Topic: Canadian Militia
Gen Gascoigne's Bombshells (Halifax, 1897)
Startle Two of the Halifax Battalions
The Sixty-Third Rifles Censured for Slovenly Drill—The Sixty-Sixth Has Too Many Army Reserve Men—Capt. Heckler Ordered to take Off His German Medals—The Officers Determined to Make the General Retract
Daily Mail and Empire, Toronto, 17 November 1897
Halifax, N.S., Nov. 16.—(Special.)—General Gascoigne has been in Halifax for the past week, and has availed himself of the opportunity to inspect the Canadian militia here, and give the force a regular overhauling. He held a levee on Saturday; and one of the officers who called on him was Captain Heckler, of the 63rd Rifles, whose breast was adorned with medals gained in the Franco-Prussian war. General Gascoigne asked him if he had permission to wear them, and, being answered in the negative, the order was, "Take them off till permission is received."
Last night the 63rd Rifles were inspected. The regiment was severely censured for the slipshod way in which the officers gave their orders, and in which the men carried them out.
To-night General Gascoigne inspected the 66th, P.L.F. [Princess Louise Fusiliers], and he caused a new sensation in delivering the following speech:—"I have a great deal of pleasure in meeting you for the first time. But the regiment I came to Halifax to see was a regiment of the Canadian militia. What do I find? I find that one-half or more, probably two-thirds, are [British] army reserve men.

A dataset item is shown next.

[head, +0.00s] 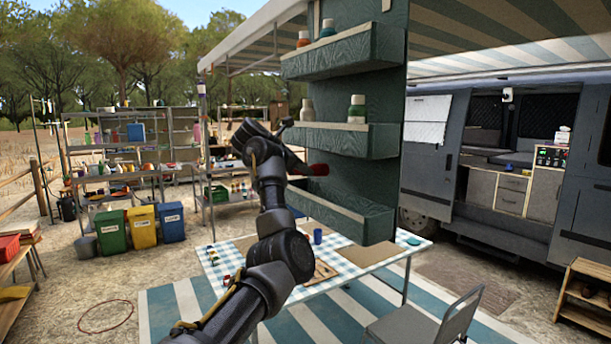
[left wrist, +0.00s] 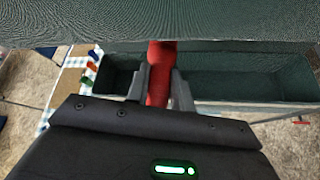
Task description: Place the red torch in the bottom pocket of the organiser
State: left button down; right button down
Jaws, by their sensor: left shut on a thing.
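The green organiser (head: 375,90) hangs upright with three stacked pockets. Its bottom pocket (head: 345,212) looks empty where I can see into it. My left gripper (head: 300,164) is shut on the red torch (head: 318,170) and holds it above the bottom pocket, below the middle one. In the left wrist view the torch (left wrist: 159,75) sits upright in the picture between the two fingers (left wrist: 158,90), with the open bottom pocket (left wrist: 245,75) behind it. The torch's far end is hidden there by a dark green surface. My right gripper is out of view.
The middle pocket (head: 340,138) holds two bottles and overhangs the torch closely. The top pocket (head: 340,50) also holds bottles. A table with a checked cloth (head: 225,262) stands below, with a blue cup (head: 317,236). A grey chair (head: 430,320) is at front right.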

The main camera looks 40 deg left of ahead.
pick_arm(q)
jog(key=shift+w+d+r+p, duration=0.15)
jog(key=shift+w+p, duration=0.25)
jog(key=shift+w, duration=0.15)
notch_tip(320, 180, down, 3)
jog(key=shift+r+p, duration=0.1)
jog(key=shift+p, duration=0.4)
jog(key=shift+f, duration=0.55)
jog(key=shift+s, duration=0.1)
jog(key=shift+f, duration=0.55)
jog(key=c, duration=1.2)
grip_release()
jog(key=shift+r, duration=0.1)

This is not what I expected to see. A regiment of Canadian militia is what I anticipated seeing. A man cannot lawfully draw pay from two sources—the pay of the army army reserve and of the Canadian militia. How would the 66th P.L.F. look if all the army reserve men were called back to the colours? I like to see a mixing of the ranks, but it is not the intention that there should be a mixing of the kind that I see before me in the 66th P.L.F. to-night. I regret my introduction to this sort of regiment. Of course, it is smart; how could it be otherwise, when the majority of the men belong to the army reserve? The drill is good, the turnout is clean, the work of the officers is excellent. I would be perfectly satisfied with the battalion if it were composed of the men intended that it should contain—a regiment of Canadian militia. But, under the circumstances, as I find them, I cannot call the inspection satisfactory. It is indeed not satisfactory for this cause. I feel the utmost has been done, the men have drilled well, and turned out clean. I would be only too willing to praise if I could, but this is impossible, for the fact remains that the battalion is not what it pretends to be. This must not occur again. It must cease from to-night."
The 66th officers are confident they will make General Gascoigne retract. They say that they can prove instead of two-thirds of the regiment being army reserve men, the battalion contains, out of an establishment of 600 men, only 32 army reserve men. Three of the companies have none, two of them only two, and the band none. It is openly stated that General Gascoigne has made the mistake of confounding ex-soldiers free of the army in every respect with the army reserve, and the determination is expressed to make him retract.